A keyword search of “Ningbo” + “PX” in the WiseNews database returned just 10 articles in mainland Chinese newspapers today. Nine of these, including a report from the official China News Service, were based entirely on information provided by the Ningbo government. The tenth was an editorial in the Chinese-language Global Times newspaper sounding a worrying tone about the rise of street politics in China:
Some say that the people of Ningbo have won. But in our view, there can be no winners in a situation where this method of resistance by the masses on the streets and in the public square comes to decide such a complex matter as that of the fate of a major chemical project — and it seems even more that all of China is the loser.
In the second front page report today, the Ningbo Daily suggested local leaders had recognized to some extent that the recent protests were the result of a failure of communication.

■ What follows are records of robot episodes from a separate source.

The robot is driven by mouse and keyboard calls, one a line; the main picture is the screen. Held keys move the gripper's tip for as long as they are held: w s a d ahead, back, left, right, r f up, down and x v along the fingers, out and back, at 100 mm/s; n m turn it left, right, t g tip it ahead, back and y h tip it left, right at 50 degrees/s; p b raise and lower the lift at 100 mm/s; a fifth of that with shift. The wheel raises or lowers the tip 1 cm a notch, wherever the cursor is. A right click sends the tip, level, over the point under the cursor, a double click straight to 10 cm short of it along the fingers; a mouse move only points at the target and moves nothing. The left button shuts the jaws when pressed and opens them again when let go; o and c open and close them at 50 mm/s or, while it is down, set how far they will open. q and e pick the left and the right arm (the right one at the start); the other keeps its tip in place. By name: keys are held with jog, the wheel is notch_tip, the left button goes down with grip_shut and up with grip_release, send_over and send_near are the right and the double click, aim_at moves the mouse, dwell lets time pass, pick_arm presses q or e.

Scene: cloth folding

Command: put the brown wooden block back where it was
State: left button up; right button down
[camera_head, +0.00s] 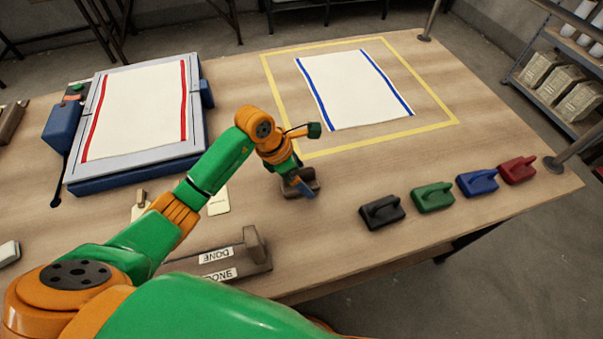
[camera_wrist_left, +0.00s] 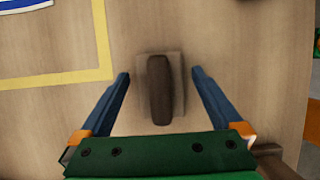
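The brown wooden block (camera_head: 313,186), a flat base with a raised dark grip, sits on the table just outside the near-left corner of the yellow tape square. My left gripper (camera_head: 303,188) is right above it and partly hides it in the head view. In the left wrist view the block (camera_wrist_left: 159,95) stands upright between the two blue fingers of my left gripper (camera_wrist_left: 160,73). The fingers are open, with a gap on each side of the grip. My right gripper is not in view.
A yellow tape square (camera_head: 284,100) holds a blue-striped cloth (camera_head: 355,88). Black (camera_head: 382,212), green (camera_head: 432,197), blue (camera_head: 477,183) and red (camera_head: 517,170) blocks line the right. A framed red-striped cloth (camera_head: 138,110) lies left. A DONE-labelled stand (camera_head: 262,262) is at the near edge.

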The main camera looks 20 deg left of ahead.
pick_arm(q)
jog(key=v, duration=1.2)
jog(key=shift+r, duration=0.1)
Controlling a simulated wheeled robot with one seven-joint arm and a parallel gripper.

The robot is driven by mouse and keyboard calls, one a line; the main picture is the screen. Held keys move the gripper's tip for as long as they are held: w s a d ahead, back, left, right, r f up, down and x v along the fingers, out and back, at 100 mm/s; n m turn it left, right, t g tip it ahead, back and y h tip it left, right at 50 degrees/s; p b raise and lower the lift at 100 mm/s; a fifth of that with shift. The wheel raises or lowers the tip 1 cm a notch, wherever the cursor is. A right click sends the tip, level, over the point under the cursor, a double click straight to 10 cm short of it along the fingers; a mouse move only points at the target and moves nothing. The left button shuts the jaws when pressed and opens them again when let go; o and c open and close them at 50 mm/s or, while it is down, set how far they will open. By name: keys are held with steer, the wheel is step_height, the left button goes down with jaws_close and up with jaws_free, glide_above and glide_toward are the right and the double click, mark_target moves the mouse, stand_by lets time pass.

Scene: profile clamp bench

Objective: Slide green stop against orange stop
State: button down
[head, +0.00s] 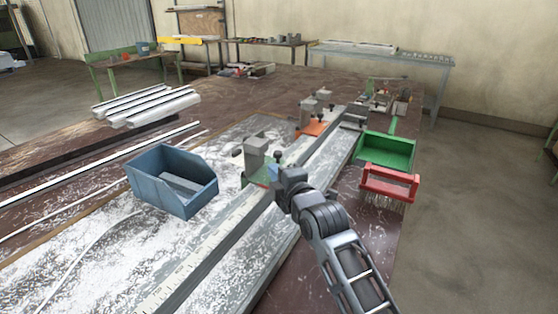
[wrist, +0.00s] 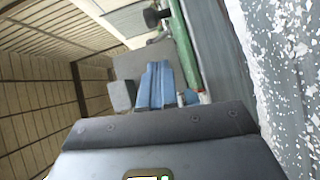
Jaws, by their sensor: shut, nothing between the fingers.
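The green stop, a grey upright block (head: 256,153) on a green base (head: 251,181), stands on the long grey rail (head: 220,238). Its green base seems to show as a strip in the wrist view (wrist: 184,48). The orange stop (head: 313,128), an orange plate with grey blocks, sits farther up the rail, with a clear gap between the two. My gripper (head: 274,171) is shut and empty, low beside the near right side of the green stop. Its blue fingers show in the wrist view (wrist: 157,86). I cannot tell whether they touch the stop. My wrist hides part of the rail.
A blue bin (head: 172,185) stands left of the rail. A green bin (head: 386,150) and a red-handled brush (head: 389,183) are at the right table edge. White profiles (head: 150,103) lie at the back left. White shavings cover much of the bench.

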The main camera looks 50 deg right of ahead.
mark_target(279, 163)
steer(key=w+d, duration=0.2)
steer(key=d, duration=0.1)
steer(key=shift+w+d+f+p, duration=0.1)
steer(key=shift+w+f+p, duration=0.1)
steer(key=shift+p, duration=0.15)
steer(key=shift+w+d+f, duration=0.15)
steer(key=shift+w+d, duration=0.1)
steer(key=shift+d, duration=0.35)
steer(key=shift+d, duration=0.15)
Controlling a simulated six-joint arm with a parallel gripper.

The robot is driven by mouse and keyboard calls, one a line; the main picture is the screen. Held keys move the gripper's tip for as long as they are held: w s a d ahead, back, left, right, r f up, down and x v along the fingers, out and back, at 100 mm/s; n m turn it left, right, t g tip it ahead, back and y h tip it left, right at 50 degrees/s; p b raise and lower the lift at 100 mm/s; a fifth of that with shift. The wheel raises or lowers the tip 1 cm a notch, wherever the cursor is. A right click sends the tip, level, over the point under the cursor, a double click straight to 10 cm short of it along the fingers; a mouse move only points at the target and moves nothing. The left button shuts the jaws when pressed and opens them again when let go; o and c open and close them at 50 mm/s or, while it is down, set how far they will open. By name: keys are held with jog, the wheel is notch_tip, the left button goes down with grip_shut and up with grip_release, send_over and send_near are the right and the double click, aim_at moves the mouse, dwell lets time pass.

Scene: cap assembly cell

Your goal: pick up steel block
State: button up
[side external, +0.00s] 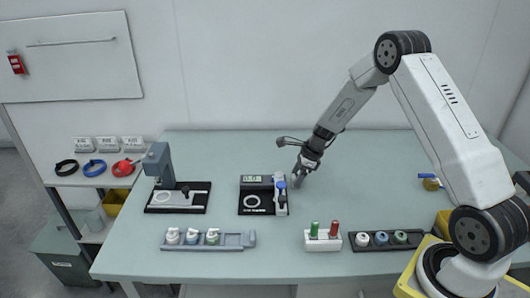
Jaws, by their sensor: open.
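My gripper (301,174) is open and points down at the middle of the table, just right of a black device with a small display (254,192). Small grey shapes show at the fingertips. I cannot tell whether one of them is the steel block or only part of the fingers. No steel block can be made out clearly elsewhere in this view, and the table right under the gripper is partly hidden by it.
A press-like stand (161,173) is at left. A grey rack (208,243) of white-capped bottles, a white holder (322,243) with green and red pieces, and a black tray (387,241) line the front. A brass-coloured item (431,184) lies right. The table's back right is clear.

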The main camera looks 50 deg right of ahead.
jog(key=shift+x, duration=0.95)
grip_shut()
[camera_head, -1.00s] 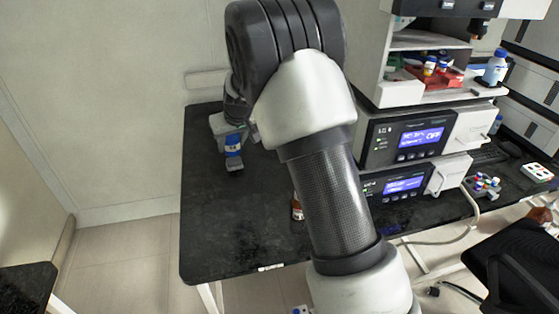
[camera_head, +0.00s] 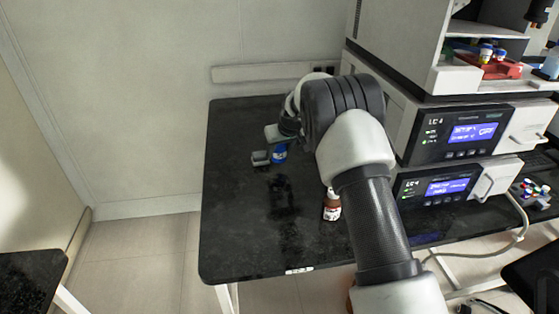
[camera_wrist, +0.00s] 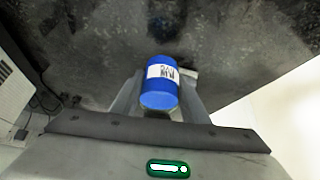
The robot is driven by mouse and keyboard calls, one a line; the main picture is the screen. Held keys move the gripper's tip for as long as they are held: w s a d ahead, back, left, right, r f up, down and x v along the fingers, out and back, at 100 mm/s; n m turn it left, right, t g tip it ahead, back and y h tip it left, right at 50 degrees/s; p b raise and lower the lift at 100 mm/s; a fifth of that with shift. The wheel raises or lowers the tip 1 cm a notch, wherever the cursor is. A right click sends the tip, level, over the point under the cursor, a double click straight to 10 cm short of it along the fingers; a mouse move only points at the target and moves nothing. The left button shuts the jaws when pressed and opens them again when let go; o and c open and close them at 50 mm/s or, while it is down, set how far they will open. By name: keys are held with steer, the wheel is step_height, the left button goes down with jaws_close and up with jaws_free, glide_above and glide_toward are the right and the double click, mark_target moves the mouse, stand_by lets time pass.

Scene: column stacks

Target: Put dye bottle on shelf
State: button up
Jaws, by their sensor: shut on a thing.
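My gripper (camera_head: 268,152) is shut on a blue bottle with a white label (camera_head: 279,155), over the left part of the black bench. In the wrist view the blue bottle (camera_wrist: 160,92) sits between the two fingers of my gripper (camera_wrist: 158,100), its label partly legible. A reflection shows on the bench below it; I cannot tell how high it is held. The shelf (camera_head: 455,78) is at the upper right, on top of the stacked instruments, and is cut off by the picture edge.
A brown bottle with a white cap (camera_head: 332,206) stands on the bench (camera_head: 240,230) beside my arm. A red rack (camera_head: 487,67) with small bottles occupies the shelf, with a pale blue bottle (camera_head: 551,66) to its right. Two instruments with lit screens (camera_head: 475,132) stand below.

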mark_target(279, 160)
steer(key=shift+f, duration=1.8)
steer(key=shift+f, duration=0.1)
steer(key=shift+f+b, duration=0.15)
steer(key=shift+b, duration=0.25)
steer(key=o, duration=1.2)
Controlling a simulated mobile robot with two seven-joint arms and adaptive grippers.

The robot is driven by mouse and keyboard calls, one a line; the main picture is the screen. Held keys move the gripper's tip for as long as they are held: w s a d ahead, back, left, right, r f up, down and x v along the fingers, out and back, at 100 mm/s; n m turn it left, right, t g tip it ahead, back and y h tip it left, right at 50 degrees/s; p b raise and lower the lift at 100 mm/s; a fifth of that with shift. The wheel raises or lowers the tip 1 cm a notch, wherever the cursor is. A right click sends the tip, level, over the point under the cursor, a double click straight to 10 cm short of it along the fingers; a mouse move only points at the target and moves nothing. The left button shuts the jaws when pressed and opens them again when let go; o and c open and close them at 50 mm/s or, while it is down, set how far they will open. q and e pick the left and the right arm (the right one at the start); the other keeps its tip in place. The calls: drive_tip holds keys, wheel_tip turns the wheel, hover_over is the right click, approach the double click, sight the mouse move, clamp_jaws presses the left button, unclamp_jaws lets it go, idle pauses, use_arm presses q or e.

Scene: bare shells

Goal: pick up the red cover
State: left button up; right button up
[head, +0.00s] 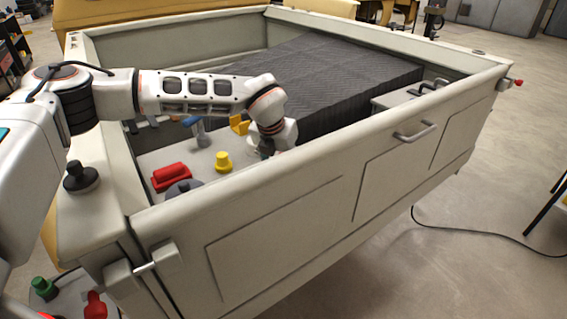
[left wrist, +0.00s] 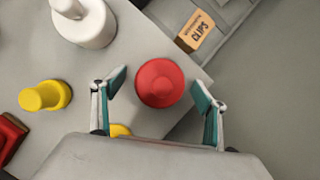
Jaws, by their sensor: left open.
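The red cover (left wrist: 160,83), round with a raised middle, lies on the pale grey surface in the left wrist view, near that surface's edge. My left gripper (left wrist: 159,97) is open, with one teal-padded finger on each side of the cover in the picture. Gaps show between the cover and both fingers; the height between them is not clear. In the head view my left gripper (head: 266,150) reaches down inside the pale shell, behind its near wall, and I cannot make out the cover there. My right gripper is not in view.
A yellow knobbed piece (left wrist: 45,95), a white one (left wrist: 88,22) and a box marked CLIPS (left wrist: 196,31) are close by. A red block (head: 170,177) sits farther left. The shell's near wall (head: 310,190) and a dark ridged block (head: 345,80) border my arm.

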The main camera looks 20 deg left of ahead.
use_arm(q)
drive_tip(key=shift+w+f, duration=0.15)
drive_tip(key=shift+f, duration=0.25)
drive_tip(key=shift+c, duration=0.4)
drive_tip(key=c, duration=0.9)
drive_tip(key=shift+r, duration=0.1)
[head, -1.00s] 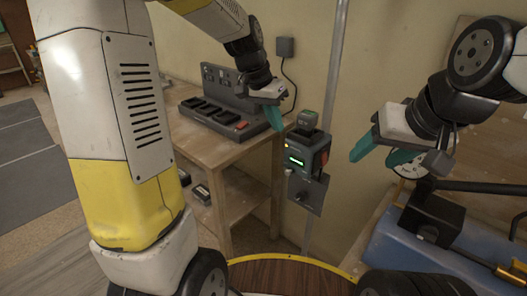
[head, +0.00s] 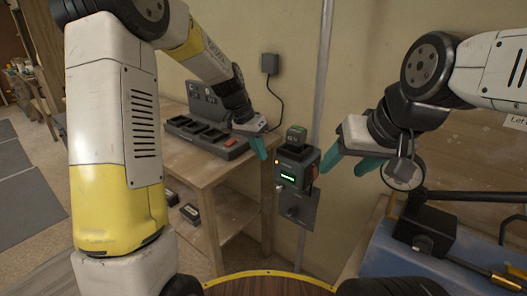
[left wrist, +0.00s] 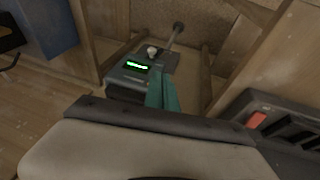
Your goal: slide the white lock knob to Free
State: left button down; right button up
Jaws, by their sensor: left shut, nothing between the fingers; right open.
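The dark device with a lit green display (head: 288,177) is mounted on a grey plate against the wall pole. The left wrist view shows the same device (left wrist: 125,75) with a small white knob (left wrist: 152,50) beyond its display. In the head view the knob is too small to make out surely. My left gripper (head: 263,148) is shut and empty, just left of the device's upper part; its teal fingers (left wrist: 162,92) show in front of the device in the left wrist view. My right gripper (head: 350,162) is open and empty, to the right of the device. The knob's setting cannot be read.
A wooden table (head: 200,163) with a charger rack (head: 208,128) stands left of the device. A blue case (head: 400,262) with a black clamp-like part (head: 428,228) lies at the right. A grey pole (head: 320,85) runs up the wall behind the device.

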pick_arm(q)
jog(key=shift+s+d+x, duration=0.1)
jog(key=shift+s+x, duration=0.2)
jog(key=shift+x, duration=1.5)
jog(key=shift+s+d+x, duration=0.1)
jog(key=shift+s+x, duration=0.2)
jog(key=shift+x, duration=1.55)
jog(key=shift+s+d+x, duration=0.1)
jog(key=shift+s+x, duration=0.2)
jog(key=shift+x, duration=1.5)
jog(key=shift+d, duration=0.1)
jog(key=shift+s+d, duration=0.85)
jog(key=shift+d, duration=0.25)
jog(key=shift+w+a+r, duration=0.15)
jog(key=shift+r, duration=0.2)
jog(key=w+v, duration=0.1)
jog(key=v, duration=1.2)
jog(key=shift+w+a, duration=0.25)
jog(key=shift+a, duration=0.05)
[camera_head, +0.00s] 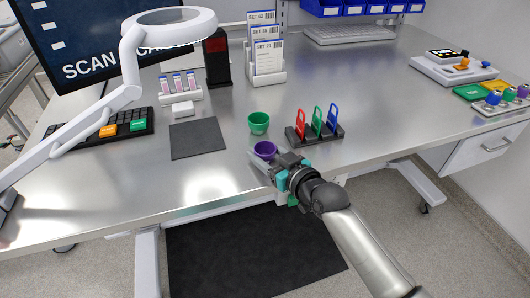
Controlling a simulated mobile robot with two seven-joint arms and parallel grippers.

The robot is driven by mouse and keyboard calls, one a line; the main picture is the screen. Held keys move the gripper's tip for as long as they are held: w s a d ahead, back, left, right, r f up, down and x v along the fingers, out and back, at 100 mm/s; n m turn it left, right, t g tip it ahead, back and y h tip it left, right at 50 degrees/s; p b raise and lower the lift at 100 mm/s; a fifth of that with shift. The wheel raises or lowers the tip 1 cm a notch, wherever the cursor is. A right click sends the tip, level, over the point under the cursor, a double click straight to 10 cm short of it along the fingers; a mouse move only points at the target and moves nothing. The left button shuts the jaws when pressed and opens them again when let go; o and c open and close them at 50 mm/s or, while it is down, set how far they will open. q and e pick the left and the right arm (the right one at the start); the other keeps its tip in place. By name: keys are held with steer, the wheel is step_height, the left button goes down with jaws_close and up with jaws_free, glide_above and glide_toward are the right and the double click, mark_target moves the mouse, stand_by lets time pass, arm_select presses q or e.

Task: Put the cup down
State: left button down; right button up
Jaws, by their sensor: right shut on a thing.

Leaders pledged to “increase the strength of information release [in the future], offering more explanations and removing the doubts and concerns of the masses.”
But as the limited choice of newspaper reports indicates, precious little information is still available on what is happening in Ningbo, and why. The “masses,” whether in Ningbo or anywhere else in China, are now left mostly in the dark on this story.
The difference between darkness and “mostly in the dark,” of course, is the sum total of shifting content on Chinese social media.
Many images and video posted to Chinese social media from the scene in Ningbo have already been deleted — and some users reported Sunday that Ningbo-based users were unable to post content. But Sina Weibo and other platforms remain the primary source of information on this story.
In a further illustration of how the propaganda game is shifting in China, Chinese authorities have found themselves levering the strength of social media to attack the reliability of social media — even as they choke off all reliable information not of government origin, thereby further fueling demand for “rumors” (true or not).
At 12:42 p.m. today, October 29, 2012, the following message was posted to Ningbo Public Security (宁波公安), the official social media account of the Ningbo police:
In recent days, in Ningbo’s Zhenhai District (镇海区) and Haishu District (海曙区), a number of persons have illegally assembled, blocking traffic. The city’s public security bureau organized police to encourage people to leave and get transportation flowing. In the midst of this, no malign incidents occurred. There were absolutely no deaths of any persons [as a result], and certainly not university students who died. The police once again call on the residents of the city not to believe rumors or spread them. In cases where the spread of rumors does harm to public order, the police will handle this firmly in accordance with the law.
近日，宁波市镇海区、海曙区有部分人员非法聚集、堵塞交通。市公安局组织警力劝离人员，疏导交通，全力维护社会秩序。期间，没有发生恶性事件，绝对没有人员死亡，更没有大学生死亡。警方再次呼吁，广大市民不信谣不传谣。对于散布谣言，扰乱公共秩序的，警方将坚决依法处理。 今天 12:42 来自 360安全浏览器 转发 (4659) | 收藏 | 评论 (2749)
Among the rumors circulating on Weibo is one claiming that local “stability preservation” authorities in Ningbo have said the order to suspend the PX project came down Sunday from China’s security chief, Zhou Yongkang (周永康). There is no way to know whether this is true, but it certainly speaks to the sensitive timing of the Ningbo protests. With the 18th National Congress just around the corner, national leaders are no doubt eager to ensure that China looks to itself and to the rest of the world like a happy and harmonious place.
One of the most interesting dynamics we see again in the Ningbo PX case is the face-off between social media and “stability preservation,” in recent years the Party’s most robust method of dealing with social instability.
Rapid economic development in the absence of transparent and inclusive institutions in China has generated an upswell of social unrest. Party leaders have tried to balance this equation with massive spending on “stability preservation,” the mobilizing of domestic security forces against the population. But in some sense, social media are now upsetting this equation. Thanks largely to social media, the tactics of “stability preservation” are increasingly under scrutiny.
Perhaps nothing better expresses this dynamic than a cartoon shared on Sina Weibo in recent days, in which mobile phones face off against a phalanx of armed police with shields, clubs and rifles.
Mao Zedong famously said that “Political power grows out of the barrel of a gun.” Surely, though, he never envisioned the mobile phone glaring back, the eye connected instantly to millions of others.